The solution lies in several areas. First, Congress must realize that education spending is part of the key and spending on education cannot be cut but must actually increase. There is this call, a mantra if you will, for the creation of jobs in this country but jobs require training and training requires funding. If you cut such funding, you cannot in any way create jobs. Of course, if Congress were to first cut funding for the military-industrial complex that so dominates our government spending and thought today, they could easily find the funds to support education. There was a bumper sticker several years ago that spoke of the day when teachers had the funds for the classroom and the Air Force would have to hold a bake sale to buy a new bomber.
Second, revise the salary structures of the local schools. Reduce the salary of administrators so that they are more in-line with their jobs and the time it takes to do their jobs. Pay the classroom teachers equitable and fair salaries, representative of what was required to become a teacher. Put money into the classrooms, not the offices.
Since this is all about jobs, maybe the CEOs of America’s companies should be contributing as well. The differential and disparity between the salaries of the top 10% of America’s companies is so far out-of-line with what the workers of those same companies are making, it surely wouldn’t hurt them to contribute some of their salaries and bonuses for the betterment of this country.

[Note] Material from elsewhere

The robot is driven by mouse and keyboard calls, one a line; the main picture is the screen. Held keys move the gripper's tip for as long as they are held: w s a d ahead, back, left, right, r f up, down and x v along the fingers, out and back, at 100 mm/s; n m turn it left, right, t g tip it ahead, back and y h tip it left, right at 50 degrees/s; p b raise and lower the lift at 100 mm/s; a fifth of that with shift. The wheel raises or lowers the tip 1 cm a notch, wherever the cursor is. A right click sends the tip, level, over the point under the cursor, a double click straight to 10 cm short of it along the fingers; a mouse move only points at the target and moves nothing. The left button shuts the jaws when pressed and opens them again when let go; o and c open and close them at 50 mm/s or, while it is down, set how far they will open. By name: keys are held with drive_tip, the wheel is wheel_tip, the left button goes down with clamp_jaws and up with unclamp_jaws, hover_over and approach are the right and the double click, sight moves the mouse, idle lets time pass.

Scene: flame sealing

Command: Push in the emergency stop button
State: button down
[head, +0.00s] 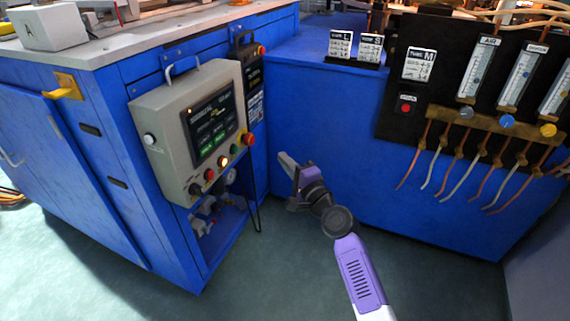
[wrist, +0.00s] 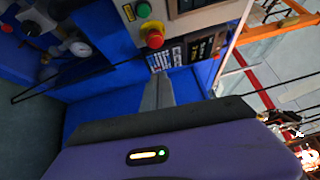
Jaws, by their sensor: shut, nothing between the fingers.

It will require major and bold decisions, now and not later. It isn’t just that we need innovators and creative thinkers, we are looking at the future and security of this country.
Our forefathers understood the role of education. They knew that an educated populace was a necessary component for fighting tyranny and injustice. And in the Northwest Ordinance of 1787, they created public support for education. Dictators and tyrants fear an educated public, for such a people can see what is happening.
Freedom comes from an educated mind. A person with an educated mind seeks what is on the other side of the road and what is beyond the horizon. Innovation comes when one is challenged to do that; it is time we meet the challenge.